Voltando então ao dilema dos integrantes de “O cavaleiro solitário” (é o nome do grupo que invade a tal emissora de rádio) o problema não parece ser o da ausência de espaços de divulgação. Qualquer um pode dizer o que bem quiser para todo o mundo. O que é completamente diferente de afirmar que poderá ser ouvido, lido, visto por todo mundo. As chances de receptividade nesse caso – óbvio, o caso de “internautas simples mortais”... – é muito próxima a daqueles pregadores de rua, que tentam converter aos gritos as pessoas que passam, indiferentes ao conteúdo de sua pregação.

Em boa parte o muito que se diz e se espera da internet tem a ver com as enormes expectativas que em relação a ela foram construídas. As especulações em relação ao futuro da rede são, quase sempre, as mais otimistas. Ou pelo menos otimistas do ponto de vista do mercado e de todos os negócios que, por essa forma, se apresentam agora viáveis ou ainda mais viáveis que antes. A vida fora do mercado, de qualquer forma, provavelmente continuará sendo como sempre foi. Os fundamentos da felicidade e da infelicidade humana não deverão ser grandemente alterados. Nunca li nada a respeito, mas imagino que, quando da invenção do telefone, a novidade que naquele momento era falar com alguém que não estava por perto e não se podia ver deve ter soado como a coisa mais estranha e impensável. E provavelmente alguém imaginou que um novo mundo e um novo tipo de relacionamento entre os homens surgia. Ninguém acha isso hoje.

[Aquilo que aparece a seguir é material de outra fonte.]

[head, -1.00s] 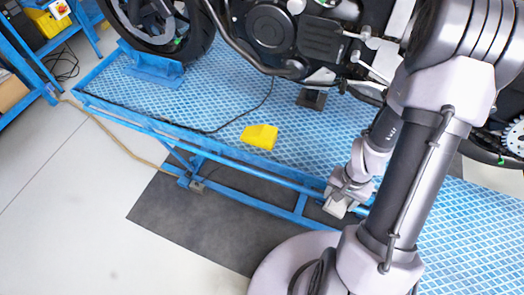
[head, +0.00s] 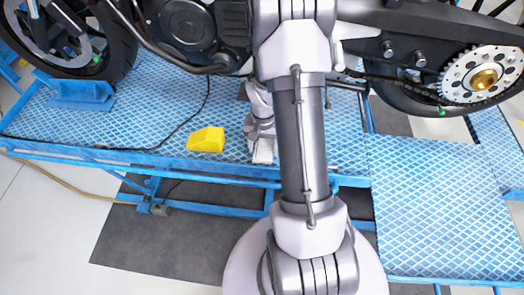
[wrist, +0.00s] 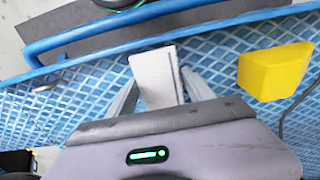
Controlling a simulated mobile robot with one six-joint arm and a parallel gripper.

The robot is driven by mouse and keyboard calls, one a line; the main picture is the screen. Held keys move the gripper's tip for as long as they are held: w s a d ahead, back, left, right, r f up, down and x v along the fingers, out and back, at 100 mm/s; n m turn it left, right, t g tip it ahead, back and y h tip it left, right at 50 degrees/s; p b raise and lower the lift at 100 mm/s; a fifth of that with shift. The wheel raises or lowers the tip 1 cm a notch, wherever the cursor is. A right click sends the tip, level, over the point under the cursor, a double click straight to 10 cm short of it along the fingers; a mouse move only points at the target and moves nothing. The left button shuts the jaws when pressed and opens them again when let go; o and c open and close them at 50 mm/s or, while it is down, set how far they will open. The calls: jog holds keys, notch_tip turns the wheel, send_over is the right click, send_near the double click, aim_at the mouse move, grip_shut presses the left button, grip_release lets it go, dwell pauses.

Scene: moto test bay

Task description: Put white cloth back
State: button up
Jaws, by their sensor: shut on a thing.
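The white cloth (wrist: 155,72) shows in the wrist view as a pale, flat, folded-looking piece between my two fingers. My gripper (wrist: 160,90) is shut on it. In the head view my gripper (head: 262,138) is over the blue platform, to the right of the yellow block, and the white cloth (head: 263,153) shows at its end. I cannot tell whether the cloth touches the platform. My arm hides part of the platform behind it.
A yellow block (head: 206,140) lies on the blue patterned platform (head: 430,200), close beside my gripper; it also shows in the wrist view (wrist: 272,71). A motorcycle (head: 190,25) stands above. A black cable (head: 185,125) runs left of the block. A blue rail edges the platform.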

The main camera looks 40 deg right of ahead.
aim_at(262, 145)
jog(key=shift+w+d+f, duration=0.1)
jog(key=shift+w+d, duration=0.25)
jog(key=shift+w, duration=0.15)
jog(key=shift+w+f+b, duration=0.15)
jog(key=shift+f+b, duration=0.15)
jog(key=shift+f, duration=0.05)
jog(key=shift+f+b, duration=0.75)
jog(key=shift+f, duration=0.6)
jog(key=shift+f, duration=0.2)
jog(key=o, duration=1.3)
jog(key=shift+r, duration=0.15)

Já se disse o dobro e provavelmente mais sobre as incríveis possibilidades abertas pela internet. Facilidades de serviços, de compras, de aquisição de conhecimento, facilidade de comunicação e facilidade de tudo quanto possa ser traduzido ao potencial da rede. Não preciso, portanto, acrescentar uma única linha a tudo isso. Por outro lado e pelos motivos que logo acima insinuei, é pouquíssimo frequente ver em qualquer lugar expectativas relacionadas à internet que fiquem aquém do deslumbramento e do entusiasmo.

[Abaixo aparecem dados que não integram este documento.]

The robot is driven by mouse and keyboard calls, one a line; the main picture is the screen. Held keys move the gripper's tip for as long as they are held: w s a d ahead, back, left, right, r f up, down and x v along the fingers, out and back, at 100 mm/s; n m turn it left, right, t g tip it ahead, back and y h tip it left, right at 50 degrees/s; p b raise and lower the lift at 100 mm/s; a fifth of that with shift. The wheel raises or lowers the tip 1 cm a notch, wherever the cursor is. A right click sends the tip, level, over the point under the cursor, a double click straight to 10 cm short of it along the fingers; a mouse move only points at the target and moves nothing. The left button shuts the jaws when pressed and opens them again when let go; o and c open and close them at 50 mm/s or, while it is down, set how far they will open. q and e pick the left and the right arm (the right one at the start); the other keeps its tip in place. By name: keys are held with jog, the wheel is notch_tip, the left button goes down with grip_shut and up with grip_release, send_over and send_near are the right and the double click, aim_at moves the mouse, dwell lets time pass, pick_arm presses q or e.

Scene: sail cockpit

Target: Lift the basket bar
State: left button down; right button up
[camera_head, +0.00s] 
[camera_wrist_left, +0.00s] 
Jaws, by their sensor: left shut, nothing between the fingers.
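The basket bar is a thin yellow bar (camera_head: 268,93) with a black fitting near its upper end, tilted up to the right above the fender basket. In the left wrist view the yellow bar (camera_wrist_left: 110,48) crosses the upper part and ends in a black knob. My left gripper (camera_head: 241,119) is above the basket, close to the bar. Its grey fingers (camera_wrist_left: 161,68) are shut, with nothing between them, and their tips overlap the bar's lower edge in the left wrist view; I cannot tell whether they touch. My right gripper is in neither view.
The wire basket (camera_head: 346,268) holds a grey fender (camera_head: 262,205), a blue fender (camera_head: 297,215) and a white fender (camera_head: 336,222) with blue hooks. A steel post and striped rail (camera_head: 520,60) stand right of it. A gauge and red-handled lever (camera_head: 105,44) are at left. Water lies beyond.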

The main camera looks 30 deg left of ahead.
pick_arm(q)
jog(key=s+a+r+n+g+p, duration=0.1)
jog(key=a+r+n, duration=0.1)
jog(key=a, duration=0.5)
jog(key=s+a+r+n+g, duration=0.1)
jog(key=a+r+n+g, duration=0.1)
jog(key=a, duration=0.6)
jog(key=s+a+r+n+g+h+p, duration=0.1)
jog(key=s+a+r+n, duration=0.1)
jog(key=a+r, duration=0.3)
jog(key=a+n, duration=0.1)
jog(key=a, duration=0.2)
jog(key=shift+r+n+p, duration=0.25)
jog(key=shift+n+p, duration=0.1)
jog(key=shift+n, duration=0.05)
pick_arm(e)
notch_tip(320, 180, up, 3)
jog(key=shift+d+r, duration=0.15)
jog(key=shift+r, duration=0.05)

Pode parecer estranho não querer muito numa época em que tantas coisas são oferecidas o tempo todo a tantas pessoas. Mas, ao mesmo tempo, é estranho querer tanto. Tenho pouquíssima paciência para ler, num texto longo e em letras miúdas, todas as vantagens que terei caso venha a adquirir o cartão de crédito que me chega pelo correio. Uma longa e detalhadíssima explicação cuja finalidade é demonstrar como minha vida seria mais simples com aquele cartão. A mesma vida que seria também mais simples, mais prática, mais ágil, mais alegre e feliz caso eu viesse a ter acesso a todos os cd’s do mundo, todos os filmes, todas as notícias sobre todas as coisas e sobre todos os astros do cinema e da televisão. Mas para tanto seria preciso muito dinheiro, muita paciência, muita crença de que tudo isso, de fato, é tão interessante assim... Pessoalmente prefiro outras coisas. Meus maiores planos, os mais grandiosos, os mais sofisticados e ultra rebuscados são os de, nesta tarde de junho, andar a pé por uma rua da cidade, de um bairro que pouca gente gosta, mas que me agrada muito. Vou então planejar outras coisas: um dia comprar o travesseiro de penas de ganso que vi na loja, a fotografia impossível de Audrey Hepburn em “Bonequinha de Luxo”, andar por aquela estrada da Espanha que vi no meu livro de geografia do meu irmão, o passeio inesquecível com minha mulher em Poços de Caldas. Um dia, é claro, farei, terei, voltarei a ter, ver e fazer essas coisas. Por enquanto é mais divertido apenas pensar nelas, nesta rua e nesta tarde que, para ninguém a não ser para mim, não teriam a menor importância.